:: Source records ::
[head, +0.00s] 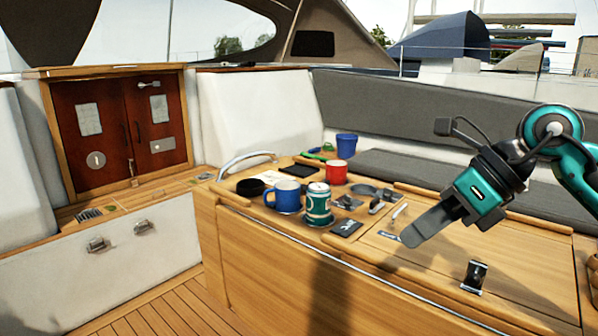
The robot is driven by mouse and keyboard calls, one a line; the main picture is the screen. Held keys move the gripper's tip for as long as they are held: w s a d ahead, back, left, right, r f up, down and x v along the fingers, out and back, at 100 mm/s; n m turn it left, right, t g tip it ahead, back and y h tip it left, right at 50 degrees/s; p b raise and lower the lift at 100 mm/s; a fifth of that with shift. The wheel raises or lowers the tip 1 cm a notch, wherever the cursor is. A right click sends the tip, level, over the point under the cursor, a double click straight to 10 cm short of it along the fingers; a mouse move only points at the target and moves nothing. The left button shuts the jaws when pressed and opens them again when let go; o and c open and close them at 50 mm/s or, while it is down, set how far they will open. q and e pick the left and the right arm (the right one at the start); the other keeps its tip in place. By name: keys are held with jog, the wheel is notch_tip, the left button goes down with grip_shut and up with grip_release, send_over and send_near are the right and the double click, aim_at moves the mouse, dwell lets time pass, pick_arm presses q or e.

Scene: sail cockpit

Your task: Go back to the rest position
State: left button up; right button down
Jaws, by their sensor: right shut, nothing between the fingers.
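My right gripper (413,238) comes in from the right on a teal and black arm. It is shut and empty, held over the right part of the wooden cockpit table (470,255), with its fingers pointing down to the left. It is apart from the mugs and the can. My left gripper is not in view.
On the table stand a blue mug (284,197), a green and white can (318,205), a red mug (336,173) and a blue cup (346,146). A dark flat case (347,228) lies nearby. A metal rail (246,160) edges the left end. Grey seats (400,172) lie behind.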

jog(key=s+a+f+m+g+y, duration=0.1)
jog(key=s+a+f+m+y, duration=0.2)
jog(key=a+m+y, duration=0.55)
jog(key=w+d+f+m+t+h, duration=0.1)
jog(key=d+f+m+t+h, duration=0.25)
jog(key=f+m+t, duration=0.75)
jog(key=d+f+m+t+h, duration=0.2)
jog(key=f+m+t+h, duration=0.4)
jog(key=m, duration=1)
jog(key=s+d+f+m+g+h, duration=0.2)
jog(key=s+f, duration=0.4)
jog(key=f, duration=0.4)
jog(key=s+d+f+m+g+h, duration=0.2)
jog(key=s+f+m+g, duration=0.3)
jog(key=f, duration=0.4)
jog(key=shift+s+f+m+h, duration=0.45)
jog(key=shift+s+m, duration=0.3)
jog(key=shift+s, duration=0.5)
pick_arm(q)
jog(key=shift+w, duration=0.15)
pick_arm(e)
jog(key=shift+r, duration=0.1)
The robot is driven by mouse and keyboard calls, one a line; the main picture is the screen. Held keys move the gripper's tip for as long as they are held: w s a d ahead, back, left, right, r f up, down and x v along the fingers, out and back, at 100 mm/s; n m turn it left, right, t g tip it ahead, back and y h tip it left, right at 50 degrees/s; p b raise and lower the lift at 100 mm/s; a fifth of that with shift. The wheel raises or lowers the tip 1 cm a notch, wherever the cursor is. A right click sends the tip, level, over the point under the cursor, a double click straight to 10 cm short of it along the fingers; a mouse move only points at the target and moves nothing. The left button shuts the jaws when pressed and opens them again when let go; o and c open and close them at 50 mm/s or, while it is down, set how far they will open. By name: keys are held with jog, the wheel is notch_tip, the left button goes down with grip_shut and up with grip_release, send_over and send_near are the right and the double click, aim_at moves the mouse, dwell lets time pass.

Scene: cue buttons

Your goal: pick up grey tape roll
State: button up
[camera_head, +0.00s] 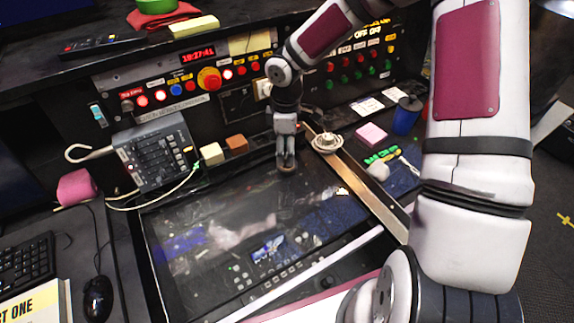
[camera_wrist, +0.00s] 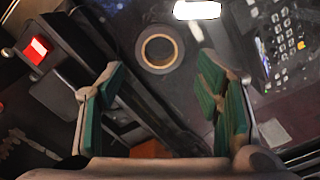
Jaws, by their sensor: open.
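The grey tape roll (camera_wrist: 145,50) lies flat in the wrist view, a dark ring with a tan inner rim on a dark surface. My gripper (camera_wrist: 165,95) is open, its green-padded fingers apart with nothing between them. The roll appears beyond the fingertips, roughly centred between them and apart from them. In the head view my gripper (camera_head: 286,160) points down over the back edge of the dark glossy panel. A small brownish round shape at its tips may be the roll; I cannot tell clearly.
A grey button box (camera_head: 155,155), a cream block (camera_head: 212,154) and a brown block (camera_head: 237,143) stand left of my gripper. A round metallic piece (camera_head: 326,142) sits to its right. The button console (camera_head: 200,85) rises behind. The dark panel (camera_head: 215,215) is mostly clear.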

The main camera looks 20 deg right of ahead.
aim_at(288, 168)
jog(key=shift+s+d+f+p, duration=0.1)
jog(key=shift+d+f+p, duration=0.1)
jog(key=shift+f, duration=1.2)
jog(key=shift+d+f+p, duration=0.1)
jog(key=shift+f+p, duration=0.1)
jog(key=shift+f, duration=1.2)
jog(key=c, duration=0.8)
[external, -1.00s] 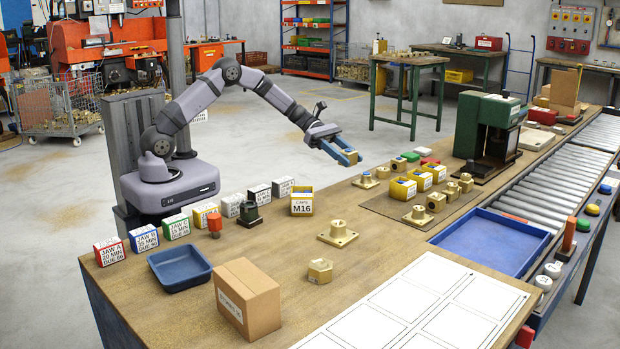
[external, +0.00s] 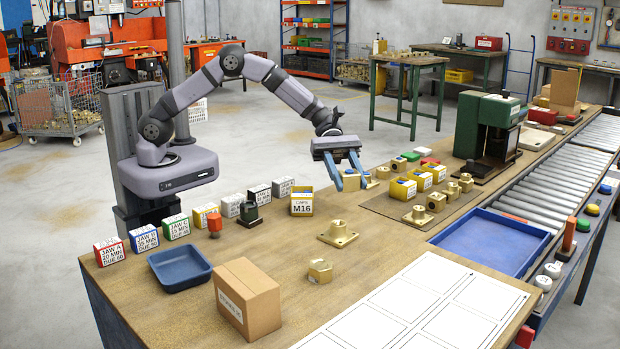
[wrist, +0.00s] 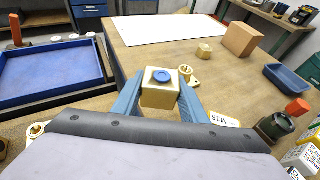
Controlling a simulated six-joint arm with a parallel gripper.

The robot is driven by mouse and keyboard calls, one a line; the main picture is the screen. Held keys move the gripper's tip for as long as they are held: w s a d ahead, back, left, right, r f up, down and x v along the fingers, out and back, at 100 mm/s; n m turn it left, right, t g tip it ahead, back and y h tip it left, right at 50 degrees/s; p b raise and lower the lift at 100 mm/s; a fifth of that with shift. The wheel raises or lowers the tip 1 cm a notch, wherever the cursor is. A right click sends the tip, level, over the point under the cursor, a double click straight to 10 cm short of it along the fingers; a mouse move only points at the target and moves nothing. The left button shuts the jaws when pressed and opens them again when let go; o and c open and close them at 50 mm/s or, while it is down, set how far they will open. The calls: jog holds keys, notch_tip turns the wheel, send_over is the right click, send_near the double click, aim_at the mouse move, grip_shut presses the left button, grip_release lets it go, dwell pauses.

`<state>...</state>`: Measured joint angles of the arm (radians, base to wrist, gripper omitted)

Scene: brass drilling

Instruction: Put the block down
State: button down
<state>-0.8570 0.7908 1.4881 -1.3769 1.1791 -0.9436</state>
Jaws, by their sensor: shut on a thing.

:: Work to be completed ::
Reproduce the lines from the one containing "State: button down" to the end of the entries, keeping both ends and adding nothing.

:: Task result ::
State: button down
<state>-0.8570 0.7908 1.4881 -1.3769 1.1791 -0.9436</state>
Jaws, by their sensor: shut on a thing.

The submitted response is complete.